The Mudcat Café TM
Thread #117458   Message #2529759
Posted By: Jerry Rasmussen
02-Jan-09 - 01:14 PM
Thread Name: Remembering Singles
Subject: Remembering Singles
For some unknown reason, I was remembering the excitement I felt of bring home a new record. Remember records? I go back to the days of 78's and can still feel them in my hands with the thin brown paper sleeve with the advertising on it. Once in awhile, I'd buy one that was a picture record imbedded in the clear plastic. That was the definition of "neat." 45 rpms were equally exciting to bring home and put on the turntable, although the excitment was tempered a little if I had listened to the record in the listening booths at the music store. Remember listening booths? The excitment started fading when I "graduated" (not by choice) to cassette singles. For some reason they didn't feel quite the same. Now, downloading a single to an ipod has lost all measure of excitement for me. You can't even hold the darned thing in your hand or read the label.

One of the unexpected pleasures of a single was to listen to the flip side. I always hoped that it would be good, but was more often than not disappointed. There are classic examples of the "flip side" becoming the hit. The most famous was Earth Angel by the Penguins being the flip side of Hey, Senorita.
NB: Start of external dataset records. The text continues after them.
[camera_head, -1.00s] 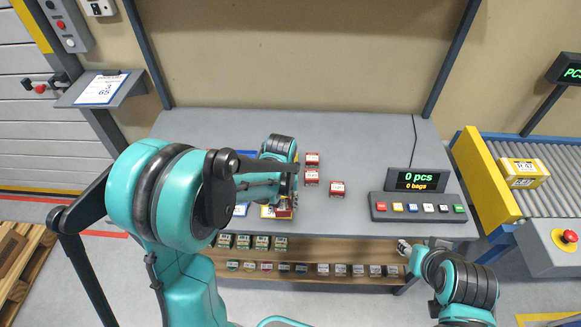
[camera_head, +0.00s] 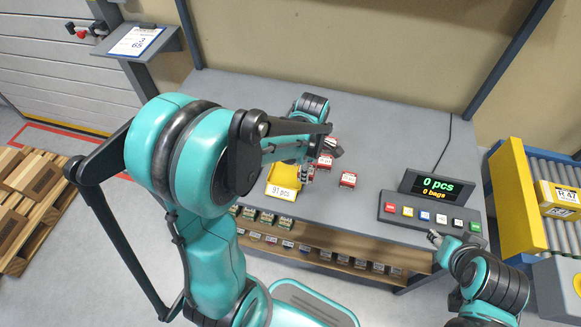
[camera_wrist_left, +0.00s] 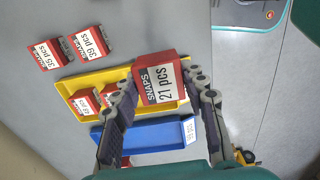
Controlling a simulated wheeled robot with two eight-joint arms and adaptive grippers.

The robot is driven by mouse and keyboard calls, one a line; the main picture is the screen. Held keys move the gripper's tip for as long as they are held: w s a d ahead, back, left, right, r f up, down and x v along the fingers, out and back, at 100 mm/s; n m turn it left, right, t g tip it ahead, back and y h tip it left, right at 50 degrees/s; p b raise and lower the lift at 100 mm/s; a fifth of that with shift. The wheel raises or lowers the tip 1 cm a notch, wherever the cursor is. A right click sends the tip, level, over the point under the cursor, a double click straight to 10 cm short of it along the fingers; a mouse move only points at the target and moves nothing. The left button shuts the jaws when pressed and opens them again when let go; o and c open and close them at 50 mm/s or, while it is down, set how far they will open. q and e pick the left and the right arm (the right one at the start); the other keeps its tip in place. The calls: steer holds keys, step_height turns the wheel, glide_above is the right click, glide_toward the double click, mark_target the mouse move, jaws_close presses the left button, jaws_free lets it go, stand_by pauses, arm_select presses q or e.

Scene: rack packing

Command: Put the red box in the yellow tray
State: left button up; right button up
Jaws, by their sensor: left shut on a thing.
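My left gripper (camera_wrist_left: 163,88) is shut on a red box (camera_wrist_left: 160,84) labelled SNAPS, 21 pcs, gripped between both fingers. In the wrist view the box overlaps the yellow tray (camera_wrist_left: 176,107); its height above the tray is unclear. Two other red boxes (camera_wrist_left: 83,102) lie inside that tray. In the head view my left gripper (camera_head: 307,168) is beside the yellow tray (camera_head: 283,175), partly hiding what it holds. My right gripper (camera_head: 435,240) is small in the head view, near the table's front edge, and its jaws are unclear.
Loose red boxes (camera_head: 348,179) lie on the grey table (camera_head: 245,95). A blue tray (camera_wrist_left: 150,134) sits beside the yellow one. A button console (camera_head: 430,213) with a display stands to the right. A shelf below the table holds small packs. The back of the table is clear.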

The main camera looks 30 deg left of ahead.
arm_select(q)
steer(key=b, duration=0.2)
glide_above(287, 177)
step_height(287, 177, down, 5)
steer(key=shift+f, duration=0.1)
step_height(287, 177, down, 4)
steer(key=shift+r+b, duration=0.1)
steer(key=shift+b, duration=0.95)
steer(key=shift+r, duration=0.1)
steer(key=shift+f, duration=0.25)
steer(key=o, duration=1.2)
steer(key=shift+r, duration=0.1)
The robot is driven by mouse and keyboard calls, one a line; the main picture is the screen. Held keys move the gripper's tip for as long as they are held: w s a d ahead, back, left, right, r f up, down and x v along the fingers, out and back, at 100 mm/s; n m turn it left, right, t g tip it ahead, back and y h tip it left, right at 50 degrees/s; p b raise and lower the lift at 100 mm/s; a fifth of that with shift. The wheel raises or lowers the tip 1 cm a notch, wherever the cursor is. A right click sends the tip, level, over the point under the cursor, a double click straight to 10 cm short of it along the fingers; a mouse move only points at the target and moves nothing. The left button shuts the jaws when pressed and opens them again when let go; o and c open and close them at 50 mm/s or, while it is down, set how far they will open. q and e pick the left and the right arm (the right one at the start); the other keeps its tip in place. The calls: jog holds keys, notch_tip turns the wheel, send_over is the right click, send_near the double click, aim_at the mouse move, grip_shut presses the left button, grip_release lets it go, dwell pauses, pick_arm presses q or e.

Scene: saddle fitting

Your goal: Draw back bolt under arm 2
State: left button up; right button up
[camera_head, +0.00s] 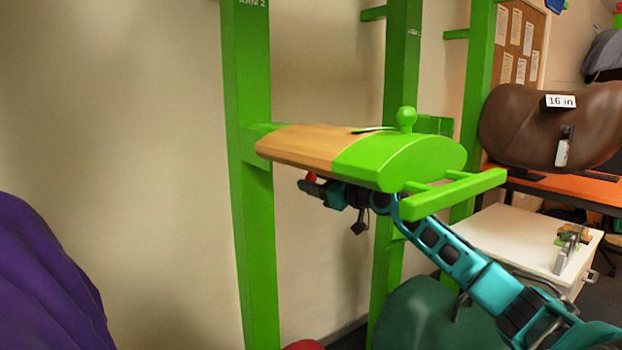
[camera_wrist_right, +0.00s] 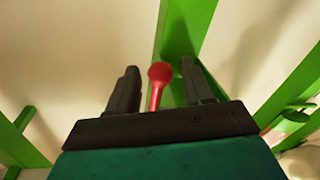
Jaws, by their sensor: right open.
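In the right wrist view the red bolt knob (camera_wrist_right: 160,75) stands between the two fingers. My right gripper (camera_head: 312,187) is under the arm, open, with its fingers (camera_wrist_right: 155,88) on either side of the knob. Whether they touch it cannot be told. My left gripper is not in view.
A green crossbar (camera_head: 455,193) and round knob (camera_head: 407,118) are at the arm's near end. A brown saddle (camera_head: 550,120) labelled 16 in rests on an orange surface at right. A white cabinet (camera_head: 510,235) stands below. A purple shape (camera_head: 45,280) fills the lower left.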

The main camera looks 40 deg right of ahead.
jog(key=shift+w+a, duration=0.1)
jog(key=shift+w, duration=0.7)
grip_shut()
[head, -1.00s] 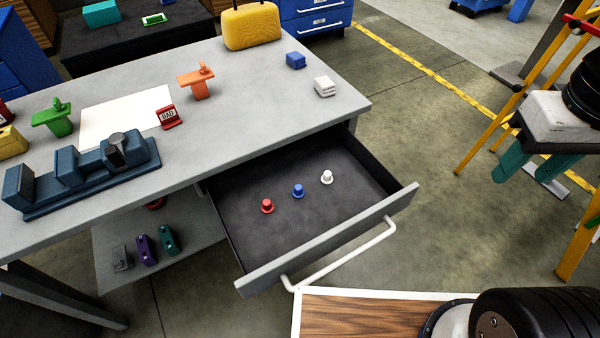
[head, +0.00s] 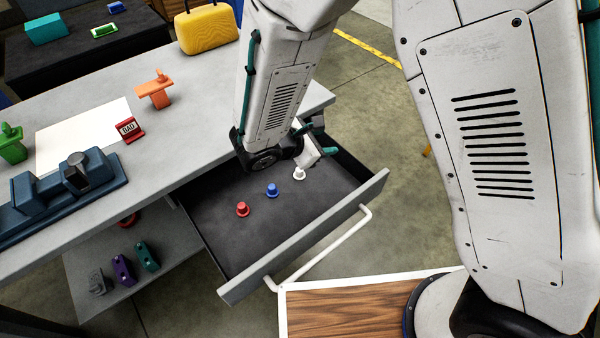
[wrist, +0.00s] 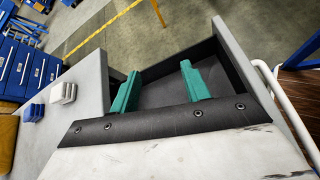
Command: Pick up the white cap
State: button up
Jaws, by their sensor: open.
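The white cap (head: 299,174) stands upright in the open drawer (head: 215,240), right of a blue cap (head: 272,190) and a red cap (head: 242,209). My gripper (head: 316,136) is over the far right part of the drawer, above and just beyond the white cap in the head view, partly hidden by my arm. In the wrist view its teal fingers (wrist: 160,88) are spread apart with nothing between them. The dark drawer floor (wrist: 165,92) shows behind them there. The white cap does not show in the wrist view.
The grey tabletop (head: 190,125) overhangs the drawer's back. A blue block (wrist: 34,112) and a white block (wrist: 63,93) sit on it near my gripper. The drawer's front wall (head: 310,235) and white handle (head: 330,248) are on the near side.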

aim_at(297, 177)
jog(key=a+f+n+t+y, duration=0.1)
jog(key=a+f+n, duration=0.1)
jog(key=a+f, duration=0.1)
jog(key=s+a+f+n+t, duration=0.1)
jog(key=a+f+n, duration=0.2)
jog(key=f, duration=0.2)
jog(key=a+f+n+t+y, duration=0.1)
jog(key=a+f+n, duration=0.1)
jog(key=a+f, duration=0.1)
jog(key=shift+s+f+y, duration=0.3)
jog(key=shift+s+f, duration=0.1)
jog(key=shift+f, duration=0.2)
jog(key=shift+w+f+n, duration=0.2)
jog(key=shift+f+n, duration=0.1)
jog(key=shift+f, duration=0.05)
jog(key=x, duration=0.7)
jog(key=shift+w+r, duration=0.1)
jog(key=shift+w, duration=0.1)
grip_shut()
Another of my favorite memorable flip sides is the flip side of Mule Skinner Blues by the Fendermen. It's an instrumental titled Torture. It's something that the Ventures would have been proud of.

Most of the music I grew up with was on singles. Many well known groups and individual singers never recorded an album. The Oldies revival led to the release of Greates Hits albums, but they were a hodge podge of everything the group recorded, including records that probably didn't sell a hundred copies as well as alternate takes.

I realize that this is a purified folk music site where pop musci and rock and roll are looked upon with crinkled noses, but I'm sure there are some other Catters who just loved music, and learned to label it much later in life.